Other than having absolutely no real value except to scammers and thieves, cryptocurrency has no real value. But a lot of money gets laundered through crypto these days, so people will spend gobs of real currency building data centers to generate more cryptocurrency. These data centers efficiently dump nearly all the externalities of crypto mining onto their neighbors, except for the externalities crypto already dumps on just about everybody else. Oh, don't let me forget that simulated artificial intelligence also needs big data centers:

Across the country, from Indiana to Oregon, companies such as Amazon, Meta and Microsoft are building data centers on sites that can stretch over 1,000 acres, ringed with guard towers and razor wire fences.

People who live near one Northern Virginia center have complained that the mechanical whir of the fleet of industrial fans needed to cool the sensitive computer equipment inside can sound like a leaf blower that never turns off. Cooling the heavy equipment also diverts great volumes of water even in places where it’s scarce. And some of the costs of powering the centers are shouldered by utility customers, in the form of hundreds of dollars a year added to household energy bills.

Local leaders who run interference on behalf of tech giants often play up the benefits, particularly the jobs and advanced technical training opportunities they tout. Recently, a small but growing number of officials have begun to question these deals. In Georgia, where electricity demand and energy grid strain from more than 50 data centers pushed residential utility bills up almost $200 a year on average per household, state senators passed a bill earlier this year that would pause tax incentives for data center development for the next two years.

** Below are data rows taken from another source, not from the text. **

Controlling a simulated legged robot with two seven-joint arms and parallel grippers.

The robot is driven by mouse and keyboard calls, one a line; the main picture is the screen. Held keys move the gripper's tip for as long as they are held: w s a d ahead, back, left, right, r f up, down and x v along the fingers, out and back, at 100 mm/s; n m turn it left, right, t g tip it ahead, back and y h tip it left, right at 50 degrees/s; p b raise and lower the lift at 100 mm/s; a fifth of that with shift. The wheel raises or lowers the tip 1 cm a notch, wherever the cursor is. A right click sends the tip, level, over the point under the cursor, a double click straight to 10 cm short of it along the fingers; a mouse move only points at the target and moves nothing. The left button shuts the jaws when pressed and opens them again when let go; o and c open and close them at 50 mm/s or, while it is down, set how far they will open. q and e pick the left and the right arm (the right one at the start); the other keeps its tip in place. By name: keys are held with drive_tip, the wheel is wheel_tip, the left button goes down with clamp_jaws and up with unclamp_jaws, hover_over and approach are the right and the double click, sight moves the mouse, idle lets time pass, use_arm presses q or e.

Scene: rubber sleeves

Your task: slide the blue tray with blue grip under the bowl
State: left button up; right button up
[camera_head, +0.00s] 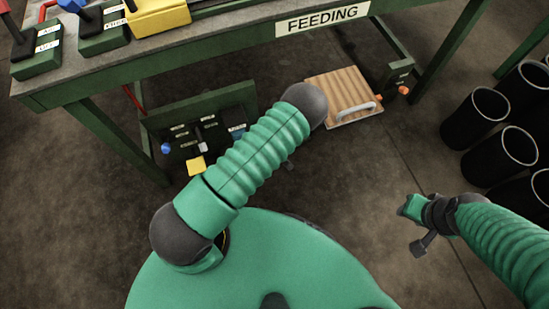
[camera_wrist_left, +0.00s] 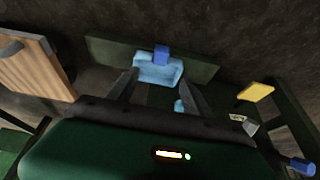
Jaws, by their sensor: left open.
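In the left wrist view a light blue tray (camera_wrist_left: 150,72) with a darker blue grip (camera_wrist_left: 161,53) lies ahead in front of a dark green panel. The open fingers of my left gripper (camera_wrist_left: 160,84) point toward it, one on each side of the view's middle. I cannot tell whether they touch it. A small light blue patch (camera_wrist_left: 180,106) shows beside the right finger; I cannot tell what it is. In the head view a bit of blue (camera_head: 237,131) shows beside my left arm, which hides my left gripper. My right gripper (camera_head: 413,226) hangs over bare floor. I cannot make out a bowl.
A green table (camera_head: 235,45) with a "FEEDING" sign stands above the low green panel (camera_head: 190,120). A wooden board with a handle (camera_head: 342,88) lies to the right. A yellow grip (camera_wrist_left: 256,92) is near the tray. Black bins (camera_head: 505,155) stand at far right.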

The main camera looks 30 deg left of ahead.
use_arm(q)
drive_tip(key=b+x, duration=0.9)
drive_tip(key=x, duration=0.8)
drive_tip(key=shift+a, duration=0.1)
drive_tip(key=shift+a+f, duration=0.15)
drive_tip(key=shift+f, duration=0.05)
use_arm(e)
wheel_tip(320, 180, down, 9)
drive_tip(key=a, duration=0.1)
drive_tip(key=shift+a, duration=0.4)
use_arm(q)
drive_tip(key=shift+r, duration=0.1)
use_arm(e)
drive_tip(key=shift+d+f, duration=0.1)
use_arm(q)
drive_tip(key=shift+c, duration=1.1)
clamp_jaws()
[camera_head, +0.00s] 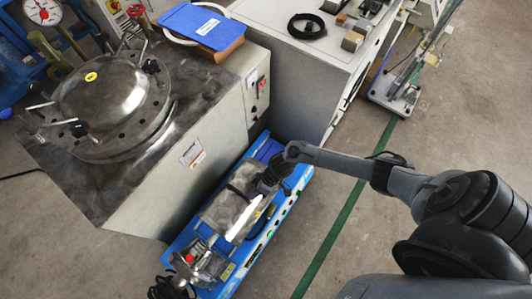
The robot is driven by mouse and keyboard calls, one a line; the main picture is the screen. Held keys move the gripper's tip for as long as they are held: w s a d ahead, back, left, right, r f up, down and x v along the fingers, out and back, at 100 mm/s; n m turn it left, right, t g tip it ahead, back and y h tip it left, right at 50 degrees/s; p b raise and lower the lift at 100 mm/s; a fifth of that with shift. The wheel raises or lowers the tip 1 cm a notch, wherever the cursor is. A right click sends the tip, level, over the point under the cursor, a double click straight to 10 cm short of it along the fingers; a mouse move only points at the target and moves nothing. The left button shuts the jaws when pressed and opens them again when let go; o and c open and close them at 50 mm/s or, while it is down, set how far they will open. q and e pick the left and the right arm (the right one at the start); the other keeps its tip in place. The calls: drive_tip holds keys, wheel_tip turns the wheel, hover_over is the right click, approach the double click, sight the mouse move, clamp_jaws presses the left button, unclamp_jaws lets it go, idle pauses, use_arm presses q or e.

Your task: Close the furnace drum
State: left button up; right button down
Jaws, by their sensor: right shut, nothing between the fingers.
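A grey, rounded drum-like body (224,210) sits on a long blue base unit (212,243) on the floor in the middle of the view; I take it for the furnace drum. A bright white strip (245,218) runs along its right side. I cannot tell how far its cover is open. My right gripper (265,187) is shut and empty at the upper right end of the drum, pointing down at it. It overlaps the drum's end, and I cannot tell whether it touches. My left gripper is not in view.
A steel-topped cabinet with a domed, clamped lid (100,88) stands at the left. A blue folder (202,25) lies on its back edge. A white bench (290,60) stands behind. The floor (385,225) right of the blue unit is open, crossed by a green line.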

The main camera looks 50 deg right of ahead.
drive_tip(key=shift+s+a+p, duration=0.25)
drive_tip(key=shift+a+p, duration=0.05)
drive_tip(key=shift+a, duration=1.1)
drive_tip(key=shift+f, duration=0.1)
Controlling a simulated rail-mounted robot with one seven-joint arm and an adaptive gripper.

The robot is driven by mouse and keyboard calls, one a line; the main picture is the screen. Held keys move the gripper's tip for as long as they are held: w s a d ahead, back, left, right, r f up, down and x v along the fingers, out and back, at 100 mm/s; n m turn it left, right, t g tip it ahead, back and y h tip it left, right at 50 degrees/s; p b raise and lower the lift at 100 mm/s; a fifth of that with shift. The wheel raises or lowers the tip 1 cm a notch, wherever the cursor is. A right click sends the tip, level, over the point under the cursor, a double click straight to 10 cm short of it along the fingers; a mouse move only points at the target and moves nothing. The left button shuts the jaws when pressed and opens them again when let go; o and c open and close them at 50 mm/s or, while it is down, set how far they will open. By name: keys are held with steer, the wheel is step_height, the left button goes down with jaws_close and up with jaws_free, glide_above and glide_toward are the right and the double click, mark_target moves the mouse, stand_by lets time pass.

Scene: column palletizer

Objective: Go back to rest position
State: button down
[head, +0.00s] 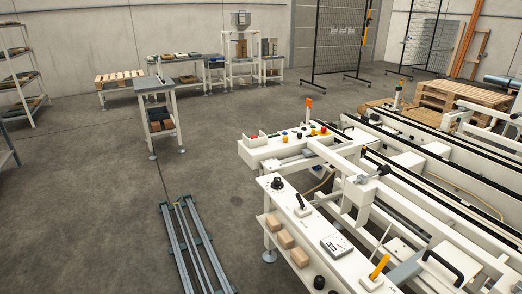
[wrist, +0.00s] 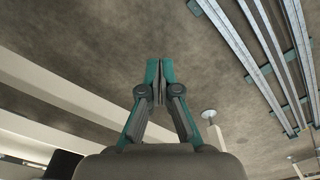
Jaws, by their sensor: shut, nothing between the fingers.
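My gripper (wrist: 160,82) shows in the wrist view, with its two teal and grey fingers pressed together and nothing between them. It hangs over bare grey concrete floor. My arm and gripper do not show in the head view.
White conveyor machinery with a control panel (head: 290,140) fills the right of the head view. Several small boxes (head: 286,240) sit on its lower shelf. Floor rails (head: 190,245) run at the lower middle and show in the wrist view (wrist: 262,55). Benches (head: 158,112) stand farther back. Open floor lies left.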

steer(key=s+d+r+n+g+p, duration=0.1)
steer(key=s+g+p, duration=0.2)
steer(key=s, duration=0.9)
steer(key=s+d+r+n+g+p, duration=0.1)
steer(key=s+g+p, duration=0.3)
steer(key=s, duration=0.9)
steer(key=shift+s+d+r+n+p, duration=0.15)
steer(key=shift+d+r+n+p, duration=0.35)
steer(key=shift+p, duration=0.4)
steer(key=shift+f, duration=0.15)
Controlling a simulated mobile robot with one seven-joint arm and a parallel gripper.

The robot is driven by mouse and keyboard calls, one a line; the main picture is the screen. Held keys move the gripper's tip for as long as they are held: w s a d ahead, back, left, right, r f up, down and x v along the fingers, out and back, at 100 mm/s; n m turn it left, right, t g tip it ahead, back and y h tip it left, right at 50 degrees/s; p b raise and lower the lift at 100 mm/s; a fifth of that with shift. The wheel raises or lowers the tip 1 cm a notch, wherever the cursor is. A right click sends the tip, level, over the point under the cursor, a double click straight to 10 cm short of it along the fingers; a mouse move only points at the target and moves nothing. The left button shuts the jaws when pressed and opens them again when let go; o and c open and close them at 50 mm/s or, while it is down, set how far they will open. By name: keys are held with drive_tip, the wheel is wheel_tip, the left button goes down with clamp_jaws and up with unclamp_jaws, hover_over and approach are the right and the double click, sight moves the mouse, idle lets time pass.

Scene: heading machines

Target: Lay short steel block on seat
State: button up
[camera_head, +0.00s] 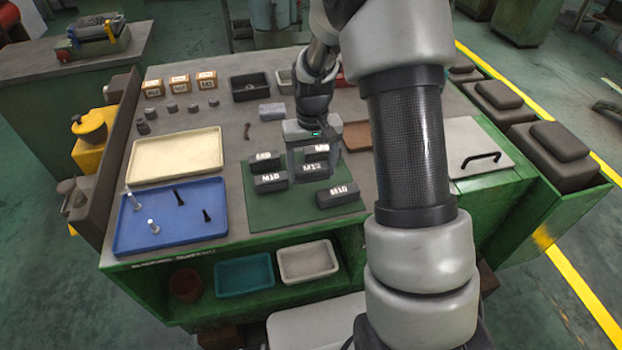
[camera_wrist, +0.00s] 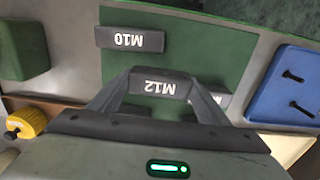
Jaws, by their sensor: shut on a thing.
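My gripper (camera_head: 309,166) is over the green mat, shut on a dark block marked M12 (camera_head: 316,171). In the wrist view the M12 block (camera_wrist: 160,87) sits between my two fingertips (camera_wrist: 160,84); I cannot tell if it touches the mat. A block marked M10 (camera_head: 337,194) lies on the mat's front right part; it also shows in the wrist view (camera_wrist: 130,39). Other dark marked blocks lie to the left (camera_head: 270,182) and behind. A pale grey block (camera_head: 272,112) lies on the bench behind the mat. I cannot tell which thing is the seat.
The green mat (camera_head: 255,220) lies on the grey bench. Left are a blue tray (camera_head: 170,238) with several bolts and an empty cream tray (camera_head: 175,155). Small steel cylinders, boxes and a black bin (camera_head: 250,86) stand behind. A handled plate (camera_head: 477,150) is at right.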

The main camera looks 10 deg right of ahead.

One thing Cooper doesn't suggest: increasing penalties on public officials who benefit personally from their offices. But that would undermine American-style democracy, wouldn't it?

Comments (1) -

  • Yak

    9/17/2024 5:00:32 AM +00:00 |

    One wonders a few things about such enormous and resource-hogging facilities--and I'm deliberately avoiding the obvious allusion "your scientists were so preoccupied with whether or not they *could*, they didn’t stop to think if they *should*." Oops...
    1) Cooling so many power-hungry computers requires huge amounts of water. Why? If the earth below a general, relatively shallow depth of 1-2 meters remains around 13C, BUILD THE DAMNED THING UNDERGROUND and use the natural differential of geothermal to a) cool the f-ing equipment and b) generate some of the electricity needed to add cooling as well as providing a bit of all that freaking power the machines need.
    2) Why not add additional geothermal taps to generate more electricity? Or, if the facility is close enough to an oceanic coast, build a wave-capture generation facility to convert the ocean's wave power into electric current? Or, if the facility is located in a region known for winds, install wind turbines to generate electricity? Or, if the facility would otherwise be inundated by the sun (if it weren't underground), throw up a massive solar farm. Heck, we've got a bunch of those all around us in central New York state, a notoriously bass-ackwards area that despises change.
    3) Why are we giving tax breaks to companies who still refuse to pay a real living wage to their employees? If a single employee needs public assistance to survive despite full-time employment by one of these "progressive" companies, no tax breaks for those companies.
    Maybe if we forced companies to fully shoulder the costs of their endeavors themselves rather than wiping their little tushies with false profits by picking the pockets of all the real people living nearby, they *might* start to learn that we've truly had enough of their bullsh*t.